With regard to the second principle, what Commissioner Ohlhausen says about the FTC should be equally applicable to the FCC as well: "By focusing on practices that are actually likely to harm consumers, the FTC has limited its forays into speculative harms, thereby preserving its resources for clear violations. I believe this self-restraint has been important to the FTC’s success in tackling a wide range of disparate problems without disrupting innovation." The emphasis is on protecting consumers, not protecting competitors.

To adhere to the principles of embracing regulatory humility and focusing on consumer harm, Commissioner Ohlhausen emphasizes a point I have made in this space (literally) countless times: an ex post enforcement approach, based on the filing of individual complaints, is preferable to ex ante prescriptive regulations.
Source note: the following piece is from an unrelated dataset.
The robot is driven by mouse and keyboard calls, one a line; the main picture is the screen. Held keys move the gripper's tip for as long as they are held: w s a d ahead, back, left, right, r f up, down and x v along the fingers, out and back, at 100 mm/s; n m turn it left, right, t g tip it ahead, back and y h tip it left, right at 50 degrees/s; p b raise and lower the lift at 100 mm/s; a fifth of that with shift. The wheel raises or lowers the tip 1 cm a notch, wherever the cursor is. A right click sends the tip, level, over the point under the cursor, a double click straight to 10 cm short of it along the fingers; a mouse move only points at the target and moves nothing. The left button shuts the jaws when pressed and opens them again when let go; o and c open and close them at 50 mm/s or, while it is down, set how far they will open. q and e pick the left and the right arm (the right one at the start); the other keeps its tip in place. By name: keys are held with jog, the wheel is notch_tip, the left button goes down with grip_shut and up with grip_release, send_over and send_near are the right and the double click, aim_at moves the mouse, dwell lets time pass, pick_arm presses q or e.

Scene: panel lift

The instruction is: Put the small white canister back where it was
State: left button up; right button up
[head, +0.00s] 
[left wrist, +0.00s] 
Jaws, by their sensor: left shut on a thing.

As she puts it, the ex post enforcement method, employed by the FTC, "typically focuses on actual, or at least specifically alleged, harms rather than having to predict future harms more generally." In contrast, the FCC's general resort to prescriptive ex ante rulemakings necessarily suffers from systemic knowledge problems that are exacerbated in the context of a dynamic market with fast-changing business models and technologies.

Finally, and importantly, Commissioner Ohlhausen rightly takes on the invocation of the now common shibboleth, "data-driven." Too many regulators, including those at the FCC, believe that if they simply repeat the well-worn mantra "our decisions are data-driven" that their actions ought to be accepted, without question, as proper. As Commissioner Ohlhausen reminds us: "[D]ata isn't knowledge or wisdom. 'Data-driven' decisions can be wrong. Even worse, data-driven decisions can seem right while being wrong."


I was pleased that Commissioner Ohlhausen suggested some skepticism is warranted regarding ritual incantations of "data-driven" decision-making because, frankly, I have been doing the same for years. As I said in a blog three years ago, "data, no matter how sweet-sounding the oft-repeated 'data-driven' mantra … is viewed differently, and put to different uses, depending upon one's regulatory philosophy and perspective." Or, to the very same point, in a 2010 piece I suggested Chairman Genachowski's "data driven" mantra, even then, already was being overworked because "regulatory philosophy matters a lot" in deciding how to interpret and make use of data.
I'm certain that Commissioner Ohlhausen doesn't mean to imply that regulators should not seek to obtain relevant, accurate data, or ignore it when they have it. And I don't either.
But I do want to suggest that, by following Commissioner Ohlhausen's two fundamental principles – embracing regulatory humility and focusing on consumer harm – the temptation of regulators to cover shoddy reasoning by invoking the "data-driven" mantra may be lessened. That is to say that abiding by the principles enunciated by Commissioner Ohlhausen will lead to sounder decisions that are less dogmatically pro-regulatory. Overall consumer welfare is more likely to be improved by such decision-making.
In the next year, the FCC will be making some important decisions in major proceedings – for example, in the incentive auction, the Comcast-Time Warner Cable merger, and IP transition proceedings, to name but three. Free State Foundation scholars have addressed issues in each of these proceedings before, and I am certain we will do so again in the months to come. I don't want to do so here.
Except to say, in closing, that I am confident the Commission's decisions in these matters, and others, will benefit consumers most if Chairman Tom Wheeler and his colleagues take to heart Commissioner Ohlhausen's message concerning the virtue of regulatory humility.
That means slaying Procrustes in his own bed at the FCC.